Based on the partnership’s results, the fund earned CAD8.7 million (25 cents Canadian per unit) in the fourth quarter, down from CAD12.2 million (56 cents Canadian per unit) a year ago. The partnership produced 261,400 tons of pulp in the fourth quarter and 1,175,900 tons for the year.

In 2006, production was 263,700 tons in the fourth quarter and 1,015,400 tons for the year. Paper production was 33,100 tons in the fourth quarter, down from 33,900 tons a year ago. Paper production for 2007 was 131,600 tons, up from 129,100 tons in 2006. Canfor Pulp Income Fund is a buy up to USD13.
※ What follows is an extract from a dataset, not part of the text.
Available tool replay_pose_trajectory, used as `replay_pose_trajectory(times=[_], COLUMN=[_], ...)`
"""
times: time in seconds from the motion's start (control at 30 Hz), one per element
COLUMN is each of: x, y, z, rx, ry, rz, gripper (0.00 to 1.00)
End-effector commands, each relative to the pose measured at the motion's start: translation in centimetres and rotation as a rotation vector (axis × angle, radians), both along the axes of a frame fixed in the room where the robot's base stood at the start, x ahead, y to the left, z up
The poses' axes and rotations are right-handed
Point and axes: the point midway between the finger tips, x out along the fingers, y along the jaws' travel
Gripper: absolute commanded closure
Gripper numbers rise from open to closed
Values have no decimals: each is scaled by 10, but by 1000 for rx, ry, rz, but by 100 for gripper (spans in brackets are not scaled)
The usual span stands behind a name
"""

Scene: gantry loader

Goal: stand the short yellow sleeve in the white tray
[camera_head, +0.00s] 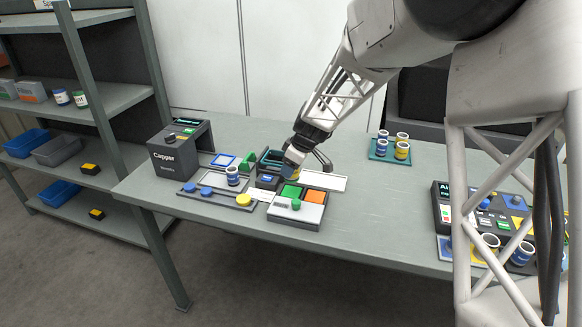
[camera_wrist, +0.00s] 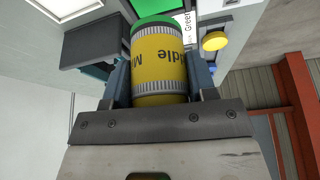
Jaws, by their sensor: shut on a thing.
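My gripper (camera_head: 289,168) is shut on a yellow sleeve with pale ribbed bands, held above the table among the stations; only a sliver of the sleeve shows in the head view. In the wrist view the yellow sleeve (camera_wrist: 160,62) sits between the two blue-grey fingers (camera_wrist: 160,82), its printed lettering upside down. A green surface shows at its far end. The white tray (camera_head: 328,182) lies flat on the table just right of my gripper and looks empty; part of it is hidden behind the green-and-orange station.
A teal tray (camera_head: 379,154) with several sleeves stands at the back right. The Capper box (camera_head: 172,160) is at left. Table between is clear.

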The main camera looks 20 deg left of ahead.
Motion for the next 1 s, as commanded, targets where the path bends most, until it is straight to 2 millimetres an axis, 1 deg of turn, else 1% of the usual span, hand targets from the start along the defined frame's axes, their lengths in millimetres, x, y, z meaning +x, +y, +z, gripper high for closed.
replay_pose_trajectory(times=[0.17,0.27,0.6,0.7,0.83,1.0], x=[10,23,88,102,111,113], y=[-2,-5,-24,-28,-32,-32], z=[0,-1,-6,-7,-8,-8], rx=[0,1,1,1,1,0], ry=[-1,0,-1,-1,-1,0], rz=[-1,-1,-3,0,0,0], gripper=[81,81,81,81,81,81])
Fording Canadian Coal Trust (NYSE: FDG, TSX: FDG-U) reported a 57 percent drop in fourth quarter net income, from CAD114.6 million (78 cents Canadian per unit) a year ago to CAD48.8 million (33 cents Canadian per unit) in the three months ended Dec. 31, 2007. Excluding one-time items, Fording earned CAD74.9 million (51 cents Canadian per unit) from continuing operations, down from CAD116.3 million (79 cents Canadian per unit).

Distributable cash fell 49 percent to CAD75 million (50 cents Canadian per unit) from CAD147 million (CAD1 per unit) a year ago. Revenue was CAD327.5 million, down from CAD424.9 million. Sell Fording Canadian Coal Trust.
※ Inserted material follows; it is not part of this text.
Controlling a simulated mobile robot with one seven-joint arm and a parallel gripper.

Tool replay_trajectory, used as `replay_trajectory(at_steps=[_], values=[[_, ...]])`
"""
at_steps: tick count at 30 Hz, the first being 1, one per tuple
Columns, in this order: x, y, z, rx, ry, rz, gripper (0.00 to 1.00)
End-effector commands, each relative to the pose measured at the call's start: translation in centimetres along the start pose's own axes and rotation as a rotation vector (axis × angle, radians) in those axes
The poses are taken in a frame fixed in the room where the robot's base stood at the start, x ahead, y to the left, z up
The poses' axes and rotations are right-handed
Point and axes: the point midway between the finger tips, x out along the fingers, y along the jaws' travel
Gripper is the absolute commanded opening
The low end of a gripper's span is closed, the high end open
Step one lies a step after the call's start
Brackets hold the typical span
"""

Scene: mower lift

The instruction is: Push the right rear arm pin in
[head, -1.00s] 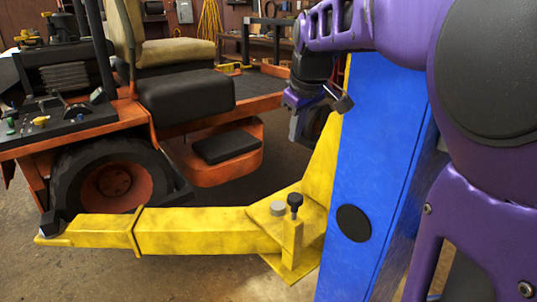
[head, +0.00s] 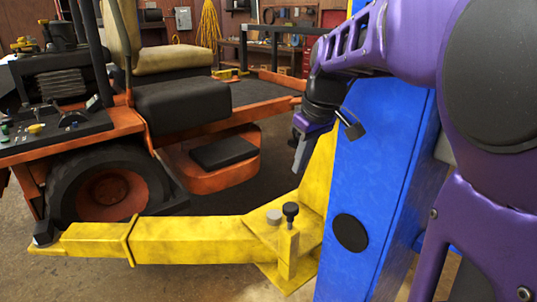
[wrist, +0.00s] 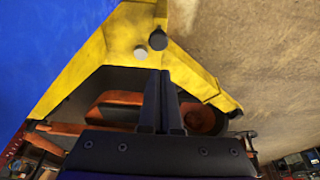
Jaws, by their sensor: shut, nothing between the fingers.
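The arm pin (head: 290,211) has a round black knob standing up on a short stem above a yellow upright sleeve near the post end of the yellow lift arm (head: 185,238). In the wrist view the pin's knob (wrist: 158,39) shows just beyond my fingertips. My gripper (head: 298,168) is above the pin in the head view, fingers pointing down, with a clear gap between them. In the wrist view my gripper (wrist: 160,74) has its two dark fingers together and empty.
A grey round bolt head (head: 274,217) sits beside the pin. The blue lift post (head: 375,170) stands close to the right, with a yellow gusset (head: 318,175) against it. The orange mower (head: 210,165) is behind the lift arm; its tyre (head: 105,190) is at the left.

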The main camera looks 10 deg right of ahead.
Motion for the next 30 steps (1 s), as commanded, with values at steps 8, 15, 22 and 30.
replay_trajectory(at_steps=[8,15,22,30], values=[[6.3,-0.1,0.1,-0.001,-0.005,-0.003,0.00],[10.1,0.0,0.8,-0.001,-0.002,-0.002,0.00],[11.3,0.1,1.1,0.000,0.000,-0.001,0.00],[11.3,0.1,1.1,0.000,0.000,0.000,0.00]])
Noranda Income Fund (TSX: NIF-U, OTC: NNDIF) earned CAD27.4 million (73 cents Canadian per unit) in 2007, down from CAD33.2 million (89 cents Canadian per unit) in 2006; the fund booked a future tax expense of CAD13.1 million that ate into results.

For the full year, zinc output fell to 262,133 ton from 266,427 ton. Revenue dropped to CAD985.3 million from just more than CAD1 billion. Noranda posted a fourth quarter profit of CAD13.7 million, up from CAD4 million, because of higher premiums and zinc metal sales, the impact of prior-month pricing and commodity hedging gains.

Revenue fell to CAD198.2 million from CAD307.8 million, while zinc production dropped to 66,697 tons from 68,147 tons because output was hurt by contamination in the production process. Also, Noranda reported reaching an agreement with zinc workers, who are represented by the United Steelworkers of America, on a new collective agreement. Hold Noranda Income Fund.